▶ [Request] Look through the entries below and extract exactly the lines from the one containing "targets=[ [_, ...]" through the one containing "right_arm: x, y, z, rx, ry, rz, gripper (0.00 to", ends included.

A run of records:
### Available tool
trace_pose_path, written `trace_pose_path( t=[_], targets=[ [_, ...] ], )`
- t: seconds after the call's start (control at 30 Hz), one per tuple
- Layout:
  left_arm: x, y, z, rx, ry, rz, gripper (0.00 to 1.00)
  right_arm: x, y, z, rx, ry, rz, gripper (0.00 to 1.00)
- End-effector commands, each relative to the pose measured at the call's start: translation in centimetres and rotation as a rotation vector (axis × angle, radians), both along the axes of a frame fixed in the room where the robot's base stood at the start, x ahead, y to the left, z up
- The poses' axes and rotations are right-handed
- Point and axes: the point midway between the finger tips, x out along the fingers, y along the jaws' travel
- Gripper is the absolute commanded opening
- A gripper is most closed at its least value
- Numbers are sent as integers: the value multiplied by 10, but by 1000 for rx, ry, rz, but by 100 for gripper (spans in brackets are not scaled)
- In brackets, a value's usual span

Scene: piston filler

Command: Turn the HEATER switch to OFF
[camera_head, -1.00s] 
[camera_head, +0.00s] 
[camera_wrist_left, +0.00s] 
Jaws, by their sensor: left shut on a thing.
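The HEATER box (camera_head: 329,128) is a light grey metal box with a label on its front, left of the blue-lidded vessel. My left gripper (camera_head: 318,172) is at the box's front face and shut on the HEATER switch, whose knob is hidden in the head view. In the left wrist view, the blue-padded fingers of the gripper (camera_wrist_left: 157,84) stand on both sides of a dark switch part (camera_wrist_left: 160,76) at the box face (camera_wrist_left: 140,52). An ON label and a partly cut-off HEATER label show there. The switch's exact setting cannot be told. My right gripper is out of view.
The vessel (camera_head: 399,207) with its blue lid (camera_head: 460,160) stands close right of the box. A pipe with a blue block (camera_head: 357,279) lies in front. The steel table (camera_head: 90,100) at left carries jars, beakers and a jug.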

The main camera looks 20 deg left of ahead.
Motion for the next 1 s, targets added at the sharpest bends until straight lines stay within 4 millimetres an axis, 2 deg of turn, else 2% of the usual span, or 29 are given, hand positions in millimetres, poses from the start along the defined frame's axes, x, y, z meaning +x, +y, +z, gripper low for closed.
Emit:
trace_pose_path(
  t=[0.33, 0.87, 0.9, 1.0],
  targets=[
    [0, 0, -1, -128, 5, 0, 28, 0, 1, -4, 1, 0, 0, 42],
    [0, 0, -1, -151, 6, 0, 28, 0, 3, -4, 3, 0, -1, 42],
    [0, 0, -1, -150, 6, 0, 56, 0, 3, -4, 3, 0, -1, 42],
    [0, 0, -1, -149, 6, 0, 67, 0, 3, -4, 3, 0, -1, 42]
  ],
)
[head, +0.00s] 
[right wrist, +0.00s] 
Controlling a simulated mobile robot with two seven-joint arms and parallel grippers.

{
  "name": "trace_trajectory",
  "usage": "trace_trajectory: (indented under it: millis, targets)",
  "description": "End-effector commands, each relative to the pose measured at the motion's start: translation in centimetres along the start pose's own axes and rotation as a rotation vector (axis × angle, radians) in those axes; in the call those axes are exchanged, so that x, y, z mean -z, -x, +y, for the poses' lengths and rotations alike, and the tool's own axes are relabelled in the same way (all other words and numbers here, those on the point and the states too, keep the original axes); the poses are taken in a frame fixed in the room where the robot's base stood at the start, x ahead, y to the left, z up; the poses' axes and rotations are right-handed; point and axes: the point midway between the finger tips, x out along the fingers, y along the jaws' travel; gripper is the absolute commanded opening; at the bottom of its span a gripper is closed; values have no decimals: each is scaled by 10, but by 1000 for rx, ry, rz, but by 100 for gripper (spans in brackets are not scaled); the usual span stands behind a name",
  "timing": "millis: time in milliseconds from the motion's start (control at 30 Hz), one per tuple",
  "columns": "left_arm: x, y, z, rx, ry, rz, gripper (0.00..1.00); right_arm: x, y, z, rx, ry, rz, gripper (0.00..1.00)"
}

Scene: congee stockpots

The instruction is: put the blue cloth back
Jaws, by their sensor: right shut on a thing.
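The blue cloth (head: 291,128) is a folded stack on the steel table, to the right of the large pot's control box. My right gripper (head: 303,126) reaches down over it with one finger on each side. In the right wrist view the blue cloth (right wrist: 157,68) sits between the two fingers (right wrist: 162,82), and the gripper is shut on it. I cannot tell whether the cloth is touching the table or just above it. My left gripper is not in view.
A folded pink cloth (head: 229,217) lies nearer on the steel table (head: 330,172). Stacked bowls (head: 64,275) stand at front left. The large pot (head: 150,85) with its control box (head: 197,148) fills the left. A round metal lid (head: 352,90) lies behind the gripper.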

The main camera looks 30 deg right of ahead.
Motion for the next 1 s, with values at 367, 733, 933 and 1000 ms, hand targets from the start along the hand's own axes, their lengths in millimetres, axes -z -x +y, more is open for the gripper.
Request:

▶ [Reply]
trace_pose_path, written `trace_pose_path( t=[_], targets=[ [_, ...] ], )`
- t: seconds after the call's start (control at 30 Hz), one per tuple
- Layout:
  left_arm: x, y, z, rx, ry, rz, gripper (0.00 to 1.00)
  right_arm: x, y, z, rx, ry, rz, gripper (0.00 to 1.00)

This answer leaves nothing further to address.